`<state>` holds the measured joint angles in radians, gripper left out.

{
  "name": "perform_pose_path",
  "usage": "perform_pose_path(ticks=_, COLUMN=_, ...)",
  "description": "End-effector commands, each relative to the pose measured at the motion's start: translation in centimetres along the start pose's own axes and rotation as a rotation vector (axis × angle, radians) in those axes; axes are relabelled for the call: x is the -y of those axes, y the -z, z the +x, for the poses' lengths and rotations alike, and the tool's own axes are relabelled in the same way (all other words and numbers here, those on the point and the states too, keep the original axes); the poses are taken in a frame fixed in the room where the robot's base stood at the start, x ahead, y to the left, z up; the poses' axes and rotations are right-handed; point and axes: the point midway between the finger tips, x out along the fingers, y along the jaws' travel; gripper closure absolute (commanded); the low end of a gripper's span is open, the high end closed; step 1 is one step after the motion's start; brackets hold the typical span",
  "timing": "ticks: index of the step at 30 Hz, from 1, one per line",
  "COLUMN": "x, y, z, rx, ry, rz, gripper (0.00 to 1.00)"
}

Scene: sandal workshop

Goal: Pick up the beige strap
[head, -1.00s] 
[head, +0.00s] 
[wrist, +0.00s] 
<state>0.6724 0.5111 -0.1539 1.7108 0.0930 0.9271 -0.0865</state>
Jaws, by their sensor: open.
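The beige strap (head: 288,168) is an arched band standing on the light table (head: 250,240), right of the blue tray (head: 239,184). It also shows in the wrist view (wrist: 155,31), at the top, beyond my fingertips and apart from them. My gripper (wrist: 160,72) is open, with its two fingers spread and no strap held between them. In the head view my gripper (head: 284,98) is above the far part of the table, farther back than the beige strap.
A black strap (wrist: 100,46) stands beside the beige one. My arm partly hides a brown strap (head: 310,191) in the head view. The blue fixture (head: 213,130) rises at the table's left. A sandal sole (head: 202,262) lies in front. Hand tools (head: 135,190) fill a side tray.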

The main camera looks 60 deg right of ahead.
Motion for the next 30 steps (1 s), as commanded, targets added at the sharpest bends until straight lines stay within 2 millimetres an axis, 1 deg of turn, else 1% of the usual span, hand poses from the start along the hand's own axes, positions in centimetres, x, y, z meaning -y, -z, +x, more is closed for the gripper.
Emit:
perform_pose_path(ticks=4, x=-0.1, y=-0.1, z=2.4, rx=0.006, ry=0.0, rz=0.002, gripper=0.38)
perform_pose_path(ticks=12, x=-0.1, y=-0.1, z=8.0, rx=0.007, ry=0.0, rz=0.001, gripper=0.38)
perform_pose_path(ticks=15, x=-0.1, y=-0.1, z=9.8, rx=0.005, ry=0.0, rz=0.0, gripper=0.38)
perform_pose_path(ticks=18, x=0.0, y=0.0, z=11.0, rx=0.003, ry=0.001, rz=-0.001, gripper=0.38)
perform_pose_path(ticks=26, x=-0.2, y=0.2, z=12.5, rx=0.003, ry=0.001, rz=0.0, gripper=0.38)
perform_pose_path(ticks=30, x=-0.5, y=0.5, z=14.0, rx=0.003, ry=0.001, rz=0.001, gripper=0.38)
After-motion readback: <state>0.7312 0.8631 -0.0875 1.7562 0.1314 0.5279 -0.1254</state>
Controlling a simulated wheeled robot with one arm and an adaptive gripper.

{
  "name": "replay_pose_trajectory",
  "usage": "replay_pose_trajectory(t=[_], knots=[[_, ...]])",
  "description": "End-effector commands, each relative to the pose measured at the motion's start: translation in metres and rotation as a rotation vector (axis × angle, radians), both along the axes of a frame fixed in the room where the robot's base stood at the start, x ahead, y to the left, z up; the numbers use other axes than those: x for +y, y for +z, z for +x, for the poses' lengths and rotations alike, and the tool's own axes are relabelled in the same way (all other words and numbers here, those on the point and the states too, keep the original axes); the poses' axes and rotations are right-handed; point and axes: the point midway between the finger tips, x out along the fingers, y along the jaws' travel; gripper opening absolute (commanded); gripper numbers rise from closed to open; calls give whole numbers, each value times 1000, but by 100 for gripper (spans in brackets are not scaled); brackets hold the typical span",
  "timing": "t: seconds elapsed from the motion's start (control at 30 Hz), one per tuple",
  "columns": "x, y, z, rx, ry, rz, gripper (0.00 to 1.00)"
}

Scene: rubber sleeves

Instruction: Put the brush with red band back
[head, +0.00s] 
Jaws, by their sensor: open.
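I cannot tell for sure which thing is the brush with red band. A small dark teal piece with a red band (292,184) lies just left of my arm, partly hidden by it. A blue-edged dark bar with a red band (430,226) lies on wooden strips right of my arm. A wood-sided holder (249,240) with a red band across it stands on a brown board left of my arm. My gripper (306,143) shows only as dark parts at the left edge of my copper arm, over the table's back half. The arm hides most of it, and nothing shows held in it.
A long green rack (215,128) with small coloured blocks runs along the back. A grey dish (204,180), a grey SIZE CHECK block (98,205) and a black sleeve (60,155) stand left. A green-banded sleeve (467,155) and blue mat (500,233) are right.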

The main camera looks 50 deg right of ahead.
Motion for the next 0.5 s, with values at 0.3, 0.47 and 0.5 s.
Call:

..............................

What the task asks: Quote each line of the data above exactly as written.

Right answer:
`<state>` holds the measured joint angles in radians, gripper left out.

{
  "name": "perform_pose_path",
  "usage": "perform_pose_path(ticks=_, COLUMN=_, ...)",
  "description": "End-effector commands, each relative to the pose measured at the motion's start: translation in centimetres along the start pose's own axes and rotation as a rotation vector (axis × angle, radians) in those axes; axes are relabelled for the call: x is the -y of those axes, y the -z, z the +x, for the poses' lengths and rotations alike, and the tool's own axes are relabelled in the same way (all other words and numbers here, those on the point and the states too, keep the original axes); the poses are taken in a frame fixed in the room where the robot's base stood at the start, x ahead, y to the left, z up; the poses' axes and rotations are right-handed; point and axes: the point midway between the finger tips, x out along the fingers, y along the jaws' travel; gripper closure absolute (commanded); the low end of a gripper's span is open, the high end closed; step 1 is one step after the motion's start; brackets hold the typical span",
  "timing": "ticks: index of the step at 30 Hz, from 1, one per line",
  "COLUMN": "x, y, z, rx, ry, rz, gripper (0.00 to 1.00)"
}

Scene: sandal workshop

Goal: Pick up the beige strap
[head, -1.00s] 
[head, +0.00s] 
[wrist, +0.00s] 
<state>0.6724 0.5111 -0.1539 1.7108 0.0930 0.9271 -0.0865</state>
Jaws, by their sensor: open.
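The beige strap (head: 288,168) is an arched band standing on the light table (head: 250,240), right of the blue tray (head: 239,184). It also shows in the wrist view (wrist: 155,31), at the top, beyond my fingertips and apart from them. My gripper (wrist: 160,72) is open, with its two fingers spread and no strap held between them. In the head view my gripper (head: 284,98) is above the far part of the table, farther back than the beige strap.
A black strap (wrist: 100,46) stands beside the beige one. My arm partly hides a brown strap (head: 310,191) in the head view. The blue fixture (head: 213,130) rises at the table's left. A sandal sole (head: 202,262) lies in front. Hand tools (head: 135,190) fill a side tray.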

The main camera looks 60 deg right of ahead.
Motion for the next 30 steps (1 s), as commanded, targets added at the sharpest bends until straight lines stay within 2 millimetres an axis, 1 deg of turn, else 1% of the usual span, hand poses from the start along the hand's own axes, positions in centimetres, x, y, z meaning -y, -z, +x, more is closed for the gripper.
Emit:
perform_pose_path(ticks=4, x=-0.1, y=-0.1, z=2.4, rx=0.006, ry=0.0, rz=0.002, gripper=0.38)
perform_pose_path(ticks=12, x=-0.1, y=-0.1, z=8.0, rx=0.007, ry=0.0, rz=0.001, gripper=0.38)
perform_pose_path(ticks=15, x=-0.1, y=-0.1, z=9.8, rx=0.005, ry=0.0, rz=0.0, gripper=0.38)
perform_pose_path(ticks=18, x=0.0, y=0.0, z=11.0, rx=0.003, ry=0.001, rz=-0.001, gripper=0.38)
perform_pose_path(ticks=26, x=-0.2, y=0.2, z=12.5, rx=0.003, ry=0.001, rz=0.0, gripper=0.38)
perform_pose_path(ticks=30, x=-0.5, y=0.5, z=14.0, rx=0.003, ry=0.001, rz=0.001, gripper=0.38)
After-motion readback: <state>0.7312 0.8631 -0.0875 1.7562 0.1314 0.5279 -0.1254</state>
Controlling a simulated wheeled robot with one arm and an adaptive gripper.

{
  "name": "replay_pose_trajectory",
  "usage": "replay_pose_trajectory(t=[_], knots=[[_, ...]])",
  "description": "End-effector commands, each relative to the pose measured at the motion's start: translation in metres and rotation as a rotation vector (axis × angle, radians), both along the axes of a frame fixed in the room where the robot's base stood at the start, x ahead, y to the left, z up; the numbers use other axes than those: x for +y, y for +z, z for +x, for the poses' lengths and rotations alike, and the tool's own axes are relabelled in the same way (all other words and numbers here, those on the point and the states too, keep the original axes); the poses' axes and rotations are right-handed; point and axes: the point midway between the finger tips, x out along the fingers, y along the jaws' travel; gripper opening absolute (commanded); gripper numbers rise from closed to open; calls give whole numbers, each value times 1000, but by 100 for gripper (spans in brackets are not scaled); brackets hold the typical span",
  "timing": "t: seconds elapsed from the motion's start (control at 30 Hz), one per tuple",
  "columns": "x, y, z, rx, ry, rz, gripper (0.00 to 1.00)"
}

Scene: rubber sleeves

Instruction: Put the brush with red band back
[head, +0.00s] 
Jaws, by their sensor: open.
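I cannot tell for sure which thing is the brush with red band. A small dark teal piece with a red band (292,184) lies just left of my arm, partly hidden by it. A blue-edged dark bar with a red band (430,226) lies on wooden strips right of my arm. A wood-sided holder (249,240) with a red band across it stands on a brown board left of my arm. My gripper (306,143) shows only as dark parts at the left edge of my copper arm, over the table's back half. The arm hides most of it, and nothing shows held in it.
A long green rack (215,128) with small coloured blocks runs along the back. A grey dish (204,180), a grey SIZE CHECK block (98,205) and a black sleeve (60,155) stand left. A green-banded sleeve (467,155) and blue mat (500,233) are right.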

The main camera looks 50 deg right of ahead.
Motion for the next 0.5 s, with values at 0.3, 0.47 and 0.5 s.
Call:

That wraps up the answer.